With each passing year, more and more small business owners decide to register their organizations as Limited Liability Companies, or LLCs. In fact, numbers from the IRS indicate that there are now more than 21 million LLCs operating in the United States.
It's not difficult to understand why the LLC is such a popular format for business owners. There are a number of benefits to the LLC structure, including personal liability protections that other legal designations (e.g., Sole Proprietorship) do not match. LLCs also provide tax flexibility and managerial flexibility, both of which make it more appealing than incorporation.
But of course, with these advantages, there are also some important responsibilities… first and foremost, a responsibility to practice smart, strategic LLC accounting.
Setting Up LLC Accounting: Some Basics
Simply put, careful accounting helps you to preserve the robust personal liability protections that your LLC offers, specifically by keeping your business assets/liabilities separate from your personal ones. By contrast, if you get sloppy with your accounting practices, it can potentially compromise those protections, which can be truly costly for you and your business.

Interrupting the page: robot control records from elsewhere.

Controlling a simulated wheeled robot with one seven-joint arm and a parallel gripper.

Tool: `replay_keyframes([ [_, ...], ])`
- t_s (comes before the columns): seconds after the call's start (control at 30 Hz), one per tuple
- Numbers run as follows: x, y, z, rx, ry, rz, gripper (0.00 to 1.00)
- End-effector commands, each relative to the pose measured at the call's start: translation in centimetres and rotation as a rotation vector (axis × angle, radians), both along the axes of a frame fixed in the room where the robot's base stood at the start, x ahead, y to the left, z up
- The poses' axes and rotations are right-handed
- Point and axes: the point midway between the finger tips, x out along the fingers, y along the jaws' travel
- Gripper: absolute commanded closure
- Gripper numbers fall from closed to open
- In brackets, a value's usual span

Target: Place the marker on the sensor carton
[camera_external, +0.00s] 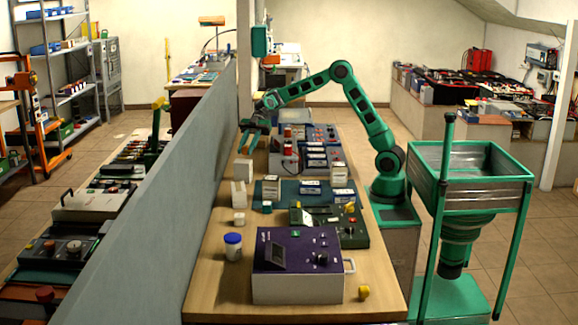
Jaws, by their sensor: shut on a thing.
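My green arm reaches left over the workbench, and my gripper (249,128) hangs above its left edge, near the grey partition. The gripper is shut on a small thing that I take to be the marker; its shape and colour are too small to make out. Several white cartons stand on the bench: a carton (243,169) below the gripper, a taller carton (238,194) in front of it, and others (271,187) (340,174) on the teal mat. I cannot read their labels, so I cannot tell which is the sensor carton.
A purple instrument box (297,262), a blue-lidded jar (233,247), a green device (334,224) and a small yellow object (364,293) are on the bench. The grey partition (170,205) rises along its left side. Bare wood (215,285) shows at the front left.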

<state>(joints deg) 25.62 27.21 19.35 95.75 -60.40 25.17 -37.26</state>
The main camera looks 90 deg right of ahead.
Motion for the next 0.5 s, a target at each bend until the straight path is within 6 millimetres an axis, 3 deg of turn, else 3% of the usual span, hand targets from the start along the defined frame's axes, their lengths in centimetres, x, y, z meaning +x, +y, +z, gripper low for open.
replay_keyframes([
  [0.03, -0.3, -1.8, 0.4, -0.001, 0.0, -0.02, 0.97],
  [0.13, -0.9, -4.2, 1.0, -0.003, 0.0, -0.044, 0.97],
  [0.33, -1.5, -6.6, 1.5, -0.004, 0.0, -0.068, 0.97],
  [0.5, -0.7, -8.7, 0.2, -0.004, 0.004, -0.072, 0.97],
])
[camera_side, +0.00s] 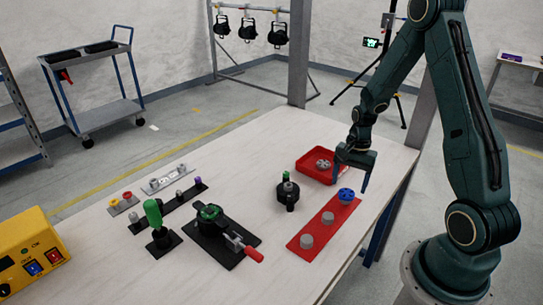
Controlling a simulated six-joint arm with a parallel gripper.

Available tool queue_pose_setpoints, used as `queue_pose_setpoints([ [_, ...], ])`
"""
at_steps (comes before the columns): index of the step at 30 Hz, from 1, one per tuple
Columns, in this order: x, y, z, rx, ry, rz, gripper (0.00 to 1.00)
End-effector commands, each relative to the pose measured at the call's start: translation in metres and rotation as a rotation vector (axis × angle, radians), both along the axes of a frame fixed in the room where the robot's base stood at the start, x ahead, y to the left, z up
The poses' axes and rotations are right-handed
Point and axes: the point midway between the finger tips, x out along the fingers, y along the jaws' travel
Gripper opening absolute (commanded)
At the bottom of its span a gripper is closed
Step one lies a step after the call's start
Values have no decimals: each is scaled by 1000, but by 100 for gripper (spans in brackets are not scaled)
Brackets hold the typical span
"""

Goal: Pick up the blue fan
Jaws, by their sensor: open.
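The blue fan (346,196) is a small round blue piece. It sits at the far right end of a red strip plate (306,241) on the table. My gripper (350,188) points down right at the fan, with its fingers apart. One finger is to the left of the fan and the other to the right. I cannot tell from this view whether either finger touches the fan.
Two grey knobs (328,218) share the red plate. A red tray (319,165) with a grey part lies just behind my gripper. A black part with a green top (287,191) stands to the left. A black clamp fixture (212,225) with a red handle is further left.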

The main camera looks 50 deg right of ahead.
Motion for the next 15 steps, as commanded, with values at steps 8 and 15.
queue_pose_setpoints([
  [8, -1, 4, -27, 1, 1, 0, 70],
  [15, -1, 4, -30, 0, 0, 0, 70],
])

There are a couple of common errors that can jeopardize your LLC's personal liability protections. Those errors are moving your money around without the right documentation, and failing to file the appropriate forms with your state or with the federal government. Another, even more grievous pitfall is using personal assets to pay business expenses, or vice versa; this can truly damage your LLC's legal standing.

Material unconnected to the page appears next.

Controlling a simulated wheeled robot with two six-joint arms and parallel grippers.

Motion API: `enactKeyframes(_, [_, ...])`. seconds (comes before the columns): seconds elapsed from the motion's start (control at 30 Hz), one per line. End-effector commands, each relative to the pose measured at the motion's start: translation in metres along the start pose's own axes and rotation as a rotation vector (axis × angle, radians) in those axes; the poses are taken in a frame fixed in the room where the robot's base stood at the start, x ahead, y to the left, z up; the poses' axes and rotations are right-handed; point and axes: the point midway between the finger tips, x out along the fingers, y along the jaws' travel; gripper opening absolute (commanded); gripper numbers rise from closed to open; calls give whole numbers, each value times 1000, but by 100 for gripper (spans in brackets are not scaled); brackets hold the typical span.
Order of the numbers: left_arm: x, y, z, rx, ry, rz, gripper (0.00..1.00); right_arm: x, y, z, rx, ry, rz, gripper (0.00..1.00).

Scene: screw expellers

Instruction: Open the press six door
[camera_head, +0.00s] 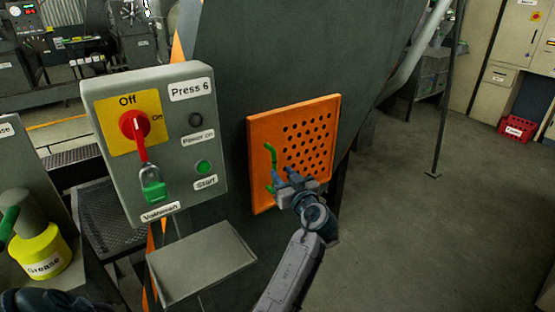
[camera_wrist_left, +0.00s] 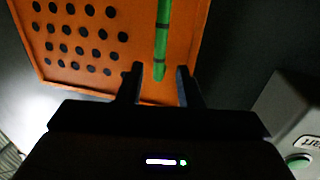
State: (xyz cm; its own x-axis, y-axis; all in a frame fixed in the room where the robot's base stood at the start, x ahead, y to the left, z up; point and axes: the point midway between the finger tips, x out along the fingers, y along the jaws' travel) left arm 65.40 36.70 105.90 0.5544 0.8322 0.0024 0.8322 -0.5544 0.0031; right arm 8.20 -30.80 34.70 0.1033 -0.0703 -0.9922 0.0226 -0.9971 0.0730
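The orange press six door (camera_head: 318,112), with several round holes, sits on the dark press side and looks shut. Its green handle (camera_head: 271,155) is upright near the door's left edge. In the left wrist view, the door (camera_wrist_left: 60,18) fills the upper left and the green handle (camera_wrist_left: 162,38) comes down from the top edge. My left gripper (camera_head: 276,181) is at the handle's lower part. In the wrist view my left gripper (camera_wrist_left: 158,84) is open, its fingers on either side of the handle's end with gaps showing. My right gripper is not in view.
The grey Press 6 control box (camera_head: 170,180), with a red switch (camera_head: 134,124) at Off, stands left of the door. A metal tray (camera_head: 200,262) is below it. A yellow grease can (camera_head: 40,252) is at lower left.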

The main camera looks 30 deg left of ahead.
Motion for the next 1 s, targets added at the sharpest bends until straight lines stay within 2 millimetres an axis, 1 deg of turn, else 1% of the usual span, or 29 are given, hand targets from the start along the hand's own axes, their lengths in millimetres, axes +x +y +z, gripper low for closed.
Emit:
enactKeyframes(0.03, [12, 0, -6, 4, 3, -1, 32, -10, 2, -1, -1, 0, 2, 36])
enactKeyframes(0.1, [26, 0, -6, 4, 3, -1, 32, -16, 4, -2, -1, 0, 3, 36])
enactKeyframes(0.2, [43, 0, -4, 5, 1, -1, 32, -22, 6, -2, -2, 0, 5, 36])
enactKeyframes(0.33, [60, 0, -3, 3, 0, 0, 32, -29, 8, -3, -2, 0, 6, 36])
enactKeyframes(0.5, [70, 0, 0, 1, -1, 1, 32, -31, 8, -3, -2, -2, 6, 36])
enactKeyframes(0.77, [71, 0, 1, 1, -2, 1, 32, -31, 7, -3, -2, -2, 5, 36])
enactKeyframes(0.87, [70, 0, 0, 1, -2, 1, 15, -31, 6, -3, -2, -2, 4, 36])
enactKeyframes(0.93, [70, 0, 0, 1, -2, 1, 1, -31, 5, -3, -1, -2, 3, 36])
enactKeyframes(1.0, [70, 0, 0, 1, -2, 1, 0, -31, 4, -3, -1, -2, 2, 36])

By properly setting up your LLC accounting standards, you can significantly reduce the risks of these and other errors. Some tips include:
Get an EIN and Establish a Business Bank Account
First and foremost, get an employer identification number, or EIN, for your business. You can apply for one from the IRS, and if you're a U.S. citizen, it won't cost you a thing.
With your EIN, you'll be able to sign up for savings, checking, and credit accounts in your business' name. Be careful not to link these accounts with your personal banking needs!
Select Your Accounting Method
You'll also need to choose an accounting method for your LLC, which likely means either cash-based accounting or accrual-based.
Cash basis accounting is the most popular option among small business owners, as it tends to be pretty simple. With cash basis accounting, you only add money to your books when you receive that money, and you only deduct it when you actually pay it out.
Meanwhile, with an accrual basis, you record all income and expenses when the transaction takes place, irrespective of when money changes hands. In other words, if you invoice a customer in April, you'd record the transaction in your ledger then and there, even if the invoice doesn't get paid until July.
Set Up Your Ledger
The next step is to establish your general ledger, which is the foundation of basically all small business accounting. Your general ledger serves as a record of all financial transactions conducted on behalf of your business. These transactions are not only logged, but placed into one of five different categories:
Your general ledger allows you to maintain and organize your LLC's entire financial history. Without a general ledger, you won't be able to apply for financing, to prepare for audits, or even to balance your books.
Paying Taxes for Your LLC
Beyond setting up these basic accounting practices, it's also important to understand how LLCs pay their taxes. Naturally, tax prep is one of the most significant accounting activities of all, and LLCs provide a few unique options to consider.
If you have a single-member LLC, the IRS will default to pass-through taxation. This basically means you'll declare all business profits on your personal tax return, and pay your normal tax rate. For multi-member LLCs, the default policy is to tax you as a Partnership, which works in much the same way, only with profits allocated between members in accordance with your Operating Agreement.
Note that an LLC can also elect to be taxed as a Corporation, paying the corporate tax rate. This is not always advantageous but in select cases may work well as part of a broader tax strategy.
Additional Accounting Practices for LLCs
There are a few additional accounting basics that every LLC owner should be aware of.
Every state requires LLCs to have Registered Agents. The purpose of these Agents is to receive, maintain, and organize all legal and tax documents on behalf of your LLC.
While some states will allow you to serve as your own Registered Agent, most don't. Having a third-party vendor is best anyway, as it frees you to spend more time running your business, less time filing paperwork.
There are plenty of Registered Agent services available in each state; Northwest Registered Agent is one of the most popular options.
It goes without saying that the accounting process goes much more smoothly when you invest in the right technology. For most LLCs, staples like QuickBooks work just fine. Be sure that, whatever technology you choose, it's secure and it's cloud-based.
Separation of Funds
It cannot be stressed enough that the best way to maintain your LLC's personal liability protections is to keep your business and personal funds separate. The rule of thumb here is:
Never use your business funds to pay personal expenses.
Never use your personal funds to pay business expenses.
Following this basic premise should help you steer clear of the most serious LLC accounting errors.
For LLCs, Smart Accounting is Essential
Every business benefits from good financial stewardship, but LLCs have a particular need for practical accounting methods. Use these guidelines to keep your LLC accounting practices on track.